Process of CMT welding

Using a high-frequency pulse, the CMT transfers molten metal droplets in the weld zone. As the droplet of metal is transferred, the arc is quenched momentarily, minimizing heat input to the workpiece and lowering burn-through and distortion [16]. CMT uses "reverse polarity" to create a stable arc at a low current for a better weld. A unique shielding gas mixture with a small amount of helium stabilizes the arc and reduces spatter in the CMT process. CMT welding is a fast, precise method for welding thin materials like sheet metal and dissimilar materials [17][18][19]. The process of the welding cycle comprises three stages: The peak current phase, The background current phase, and the voltage short-circuiting phase [20][21][22]. After the short circuit current phase, a microprocessor retracts the filler, breaking the circuit and reducing heat input during joint settling.
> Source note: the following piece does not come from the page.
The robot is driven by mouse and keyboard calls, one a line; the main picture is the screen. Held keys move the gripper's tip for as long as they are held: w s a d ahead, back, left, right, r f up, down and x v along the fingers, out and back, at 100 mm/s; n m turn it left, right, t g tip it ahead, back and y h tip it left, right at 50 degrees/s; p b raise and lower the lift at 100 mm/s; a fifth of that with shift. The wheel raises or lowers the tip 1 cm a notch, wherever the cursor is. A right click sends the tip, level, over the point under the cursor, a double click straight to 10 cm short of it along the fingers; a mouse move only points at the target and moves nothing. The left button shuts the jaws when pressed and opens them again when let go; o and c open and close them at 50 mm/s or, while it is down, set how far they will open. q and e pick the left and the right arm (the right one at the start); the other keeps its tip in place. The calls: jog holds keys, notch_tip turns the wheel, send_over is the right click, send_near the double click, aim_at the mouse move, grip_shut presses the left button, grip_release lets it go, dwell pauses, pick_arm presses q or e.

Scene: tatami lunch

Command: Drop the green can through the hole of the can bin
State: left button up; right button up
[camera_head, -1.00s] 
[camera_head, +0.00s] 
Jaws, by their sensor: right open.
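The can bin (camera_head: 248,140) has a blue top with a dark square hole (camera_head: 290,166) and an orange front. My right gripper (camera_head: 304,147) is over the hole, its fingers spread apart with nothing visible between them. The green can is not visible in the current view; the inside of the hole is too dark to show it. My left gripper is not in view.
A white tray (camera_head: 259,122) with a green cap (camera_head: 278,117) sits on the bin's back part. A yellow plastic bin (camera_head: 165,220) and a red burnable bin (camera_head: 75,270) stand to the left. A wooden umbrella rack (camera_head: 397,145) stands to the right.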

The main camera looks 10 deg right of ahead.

This truncated (low) heat input reduces inter-metallic layer thickness, improving joint performance. The current pulse frequency and wire retraction directly affect grain size and joint tensile strength. [23][24][25][26][27]. According to Mezrang et al. [14], the intricate welding current waveform in the CMT cycle and filler wire's back feeding that physically promotes metal transfer make it challenging to understand the relationship between welding parameters, metal movement, and heat movement. Thus, researchers have yet to study how heat and metal transfers affect the CMT current waveform as a function of parameters. CMT can rapidly outperform conventional welding in many manufacturing applications due to fine sheet width at joints, superior arc length control, and high edge coupling tolerance [28].

Welding of dissimilar metals by the CMT process

This section focuses on the feasibility of various dissimilar metal joints by the CMT process. The study yielded a comprehensive analysis of the feasibility of dissimilar welding in terms of metallurgical and mechanical properties.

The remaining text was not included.